Indian brands have been following Prime Minister Narendra Modi’s ‘vocal for local’ or localisation of a vision for a while now. Emphasising for a self-reliant or Atma nirbhar India, the government has asked that products not only be made in India, but also for the promotion of local brands, manufacturing and supply chain.
Taking the same cue, the Indian publishing industry too needs to revamp their selling pitch in order to garner more attention and support for the fraternity as well as from the readers.
Indian writing in its full form and diversity needs to come to the centre stage.

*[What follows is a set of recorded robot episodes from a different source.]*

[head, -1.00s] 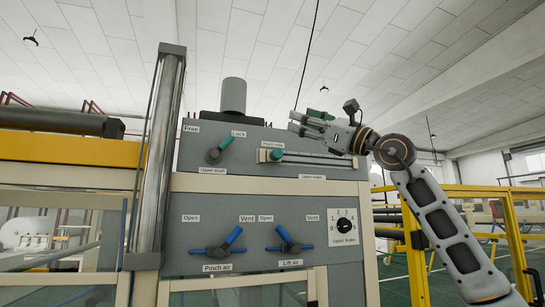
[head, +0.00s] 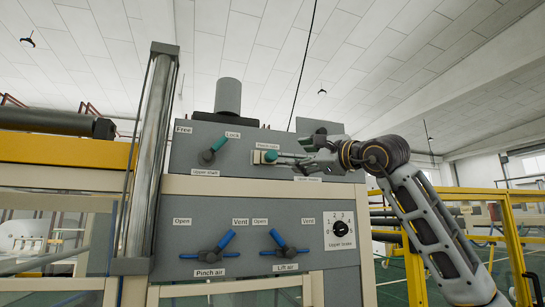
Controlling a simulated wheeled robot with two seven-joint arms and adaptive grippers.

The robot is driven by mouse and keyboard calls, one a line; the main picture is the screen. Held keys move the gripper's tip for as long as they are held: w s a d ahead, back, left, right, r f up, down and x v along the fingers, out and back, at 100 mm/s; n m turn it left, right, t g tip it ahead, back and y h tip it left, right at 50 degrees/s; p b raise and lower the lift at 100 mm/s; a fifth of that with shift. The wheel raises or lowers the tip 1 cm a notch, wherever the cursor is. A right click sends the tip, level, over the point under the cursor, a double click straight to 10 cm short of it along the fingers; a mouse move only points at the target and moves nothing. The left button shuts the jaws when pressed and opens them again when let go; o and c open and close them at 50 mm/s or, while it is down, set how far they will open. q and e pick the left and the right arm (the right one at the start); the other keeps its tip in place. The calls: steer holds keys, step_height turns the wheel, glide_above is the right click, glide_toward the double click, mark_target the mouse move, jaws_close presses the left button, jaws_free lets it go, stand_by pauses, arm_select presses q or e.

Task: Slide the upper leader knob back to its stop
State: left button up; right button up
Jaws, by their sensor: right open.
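The upper leader knob (head: 270,157) is a small teal knob on a pale plate in the upper part of the grey panel. It sits at the left end of a horizontal slot that runs to the right. My right gripper (head: 302,154) is open, in front of the slot just right of the knob. A gap shows between the fingers and the knob. The fingers point left and cover the right part of the slot. My left gripper is not in view.
Left of the knob is the upper shaft lever (head: 212,151) with a teal handle. Below are the blue-handled pinch air valve (head: 213,250), lift air valve (head: 282,245) and upper brake dial (head: 340,231). A tall metal cylinder (head: 150,160) stands at the panel's left.

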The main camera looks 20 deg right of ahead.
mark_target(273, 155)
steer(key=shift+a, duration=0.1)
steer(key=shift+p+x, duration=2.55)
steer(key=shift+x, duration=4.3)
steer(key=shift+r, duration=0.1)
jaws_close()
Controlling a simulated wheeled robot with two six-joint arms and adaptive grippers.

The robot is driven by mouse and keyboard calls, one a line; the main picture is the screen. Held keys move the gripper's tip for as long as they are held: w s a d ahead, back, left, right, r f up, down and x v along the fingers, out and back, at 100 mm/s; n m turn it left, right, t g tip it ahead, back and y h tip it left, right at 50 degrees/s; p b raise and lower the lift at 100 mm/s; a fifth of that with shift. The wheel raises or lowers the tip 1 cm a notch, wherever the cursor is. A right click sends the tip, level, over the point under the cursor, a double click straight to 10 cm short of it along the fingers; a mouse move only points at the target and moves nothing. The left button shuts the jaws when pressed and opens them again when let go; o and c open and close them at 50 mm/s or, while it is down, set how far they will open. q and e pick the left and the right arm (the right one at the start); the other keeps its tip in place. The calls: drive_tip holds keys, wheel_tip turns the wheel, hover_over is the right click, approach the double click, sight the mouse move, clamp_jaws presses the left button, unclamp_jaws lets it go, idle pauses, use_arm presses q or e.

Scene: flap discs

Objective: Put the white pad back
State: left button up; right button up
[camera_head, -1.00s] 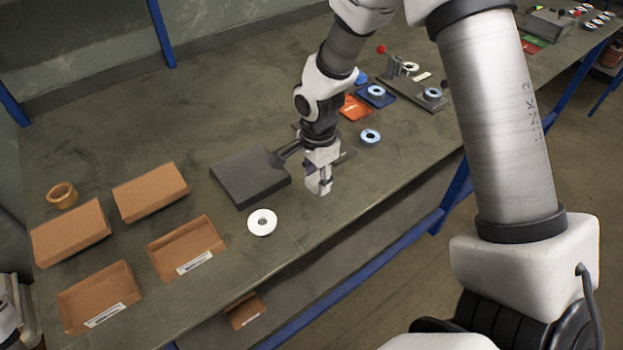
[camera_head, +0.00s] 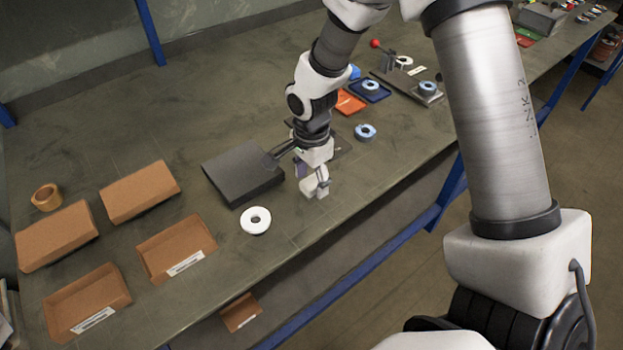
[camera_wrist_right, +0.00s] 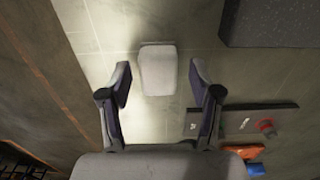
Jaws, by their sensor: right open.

Recently a lot of translated work has generated interest from book lovers who had long given up reading their mother tongues, sending a lot of translated word publishers into crunch.
But, as the lockdown set in, a lot of readers went back to the old classics that were buried in the shelves teasing their interest even more.

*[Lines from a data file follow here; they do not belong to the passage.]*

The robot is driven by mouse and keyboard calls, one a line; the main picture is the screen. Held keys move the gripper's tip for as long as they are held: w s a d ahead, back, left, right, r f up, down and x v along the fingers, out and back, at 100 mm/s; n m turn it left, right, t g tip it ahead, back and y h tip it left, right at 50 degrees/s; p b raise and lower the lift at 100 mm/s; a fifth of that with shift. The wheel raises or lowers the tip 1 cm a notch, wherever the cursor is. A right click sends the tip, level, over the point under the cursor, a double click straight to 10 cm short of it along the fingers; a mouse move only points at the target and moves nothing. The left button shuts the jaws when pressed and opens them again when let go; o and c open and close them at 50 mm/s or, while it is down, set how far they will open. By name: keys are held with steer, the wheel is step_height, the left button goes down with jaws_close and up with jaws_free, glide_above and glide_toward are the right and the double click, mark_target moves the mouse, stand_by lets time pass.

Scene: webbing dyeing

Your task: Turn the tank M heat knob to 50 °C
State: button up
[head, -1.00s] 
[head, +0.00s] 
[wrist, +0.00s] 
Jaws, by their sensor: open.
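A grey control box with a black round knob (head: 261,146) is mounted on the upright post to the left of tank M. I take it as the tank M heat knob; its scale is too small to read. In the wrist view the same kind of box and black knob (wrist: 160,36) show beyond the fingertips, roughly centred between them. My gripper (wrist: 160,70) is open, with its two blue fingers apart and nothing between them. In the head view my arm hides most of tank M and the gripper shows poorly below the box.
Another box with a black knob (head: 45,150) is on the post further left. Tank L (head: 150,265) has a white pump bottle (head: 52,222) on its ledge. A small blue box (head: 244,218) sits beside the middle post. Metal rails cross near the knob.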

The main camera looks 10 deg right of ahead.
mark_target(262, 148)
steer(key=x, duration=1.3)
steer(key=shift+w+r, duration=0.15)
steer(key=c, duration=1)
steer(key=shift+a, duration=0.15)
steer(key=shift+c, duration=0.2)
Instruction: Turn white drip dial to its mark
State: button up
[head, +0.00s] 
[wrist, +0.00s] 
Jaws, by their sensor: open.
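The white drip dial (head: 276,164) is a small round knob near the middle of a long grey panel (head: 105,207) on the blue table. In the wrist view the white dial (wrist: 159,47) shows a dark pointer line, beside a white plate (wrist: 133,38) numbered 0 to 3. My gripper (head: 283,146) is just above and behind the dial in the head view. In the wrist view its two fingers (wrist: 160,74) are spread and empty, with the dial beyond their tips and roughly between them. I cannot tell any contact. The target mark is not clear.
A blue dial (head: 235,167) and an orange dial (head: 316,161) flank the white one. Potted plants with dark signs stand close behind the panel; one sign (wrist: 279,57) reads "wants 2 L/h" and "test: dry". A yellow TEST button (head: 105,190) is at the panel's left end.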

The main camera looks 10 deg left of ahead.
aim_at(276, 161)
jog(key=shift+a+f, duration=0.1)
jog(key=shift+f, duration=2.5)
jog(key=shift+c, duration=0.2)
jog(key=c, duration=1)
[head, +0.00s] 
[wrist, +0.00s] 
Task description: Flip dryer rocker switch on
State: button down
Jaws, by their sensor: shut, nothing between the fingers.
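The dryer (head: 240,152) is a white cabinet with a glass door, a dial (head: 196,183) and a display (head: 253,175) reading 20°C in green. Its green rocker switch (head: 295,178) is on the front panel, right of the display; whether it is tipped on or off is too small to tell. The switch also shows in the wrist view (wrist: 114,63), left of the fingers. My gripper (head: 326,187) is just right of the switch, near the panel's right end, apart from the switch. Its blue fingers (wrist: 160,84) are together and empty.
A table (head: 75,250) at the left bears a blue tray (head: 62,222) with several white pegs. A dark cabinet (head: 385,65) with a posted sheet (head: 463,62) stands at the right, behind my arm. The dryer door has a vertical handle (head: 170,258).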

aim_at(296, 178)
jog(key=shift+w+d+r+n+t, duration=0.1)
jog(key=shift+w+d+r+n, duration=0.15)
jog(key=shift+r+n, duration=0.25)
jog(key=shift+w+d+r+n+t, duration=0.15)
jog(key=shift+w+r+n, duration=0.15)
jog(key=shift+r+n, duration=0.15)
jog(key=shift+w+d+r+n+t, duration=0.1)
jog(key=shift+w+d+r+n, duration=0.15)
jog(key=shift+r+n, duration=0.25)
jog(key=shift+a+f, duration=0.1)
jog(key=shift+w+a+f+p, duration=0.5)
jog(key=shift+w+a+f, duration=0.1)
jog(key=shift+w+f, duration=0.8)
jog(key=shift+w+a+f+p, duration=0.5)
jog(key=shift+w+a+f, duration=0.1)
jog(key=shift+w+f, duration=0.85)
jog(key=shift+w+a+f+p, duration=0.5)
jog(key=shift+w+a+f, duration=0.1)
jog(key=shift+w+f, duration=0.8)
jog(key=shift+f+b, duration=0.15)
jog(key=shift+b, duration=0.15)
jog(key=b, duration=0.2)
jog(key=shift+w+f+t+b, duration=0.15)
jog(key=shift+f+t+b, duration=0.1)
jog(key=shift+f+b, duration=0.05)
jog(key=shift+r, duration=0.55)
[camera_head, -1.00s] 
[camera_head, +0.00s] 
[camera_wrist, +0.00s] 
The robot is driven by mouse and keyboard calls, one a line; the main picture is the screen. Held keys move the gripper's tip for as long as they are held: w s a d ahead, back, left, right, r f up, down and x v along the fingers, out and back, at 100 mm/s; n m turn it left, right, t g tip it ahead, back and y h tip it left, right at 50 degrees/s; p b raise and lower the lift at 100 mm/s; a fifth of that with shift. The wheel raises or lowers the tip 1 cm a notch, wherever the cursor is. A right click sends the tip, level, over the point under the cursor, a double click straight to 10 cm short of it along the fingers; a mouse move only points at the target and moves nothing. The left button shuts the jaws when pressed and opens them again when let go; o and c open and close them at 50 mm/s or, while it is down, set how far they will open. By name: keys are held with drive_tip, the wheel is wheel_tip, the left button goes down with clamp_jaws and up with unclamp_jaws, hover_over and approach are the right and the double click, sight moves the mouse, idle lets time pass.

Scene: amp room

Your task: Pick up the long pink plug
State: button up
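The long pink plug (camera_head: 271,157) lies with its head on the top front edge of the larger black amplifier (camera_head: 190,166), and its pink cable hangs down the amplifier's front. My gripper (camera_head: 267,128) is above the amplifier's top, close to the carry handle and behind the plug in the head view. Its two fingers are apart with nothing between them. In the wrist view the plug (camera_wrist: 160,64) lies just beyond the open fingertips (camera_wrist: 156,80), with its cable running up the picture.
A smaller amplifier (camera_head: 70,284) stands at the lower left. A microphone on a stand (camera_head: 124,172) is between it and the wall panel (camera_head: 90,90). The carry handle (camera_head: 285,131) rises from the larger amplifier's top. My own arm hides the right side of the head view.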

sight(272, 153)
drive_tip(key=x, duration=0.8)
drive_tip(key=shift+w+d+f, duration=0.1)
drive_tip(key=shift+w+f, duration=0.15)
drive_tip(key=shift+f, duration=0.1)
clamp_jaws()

Currently what we all need is a digital platform (app or blog) that re-launches classic Indian works, acquaints readers with emerging Indian authors and prefers locally produced books/ journals.
The last decade was clearly dominated by academic publishers (books that cater to India’s twin passion : education and job-security). In comparison, the non-academic has only remained a miniscule. Owing to the fact that the retail space is shrinking for books and that most readers go by online or word-of-mouth recommendations for new books. The ‘discoverability’ of books has now become a huge factor determining sales.
Also, over the years they have gravitated towards genres that have a captive audience. Right now, what we lack is publicization of India publishing. A common platform or a membership service that caters to works of literature produced by Indian publishing ecosystem.
Hopefully, then we can expect ‘vocal for local’ to benefit Indian readers, writers and publishers.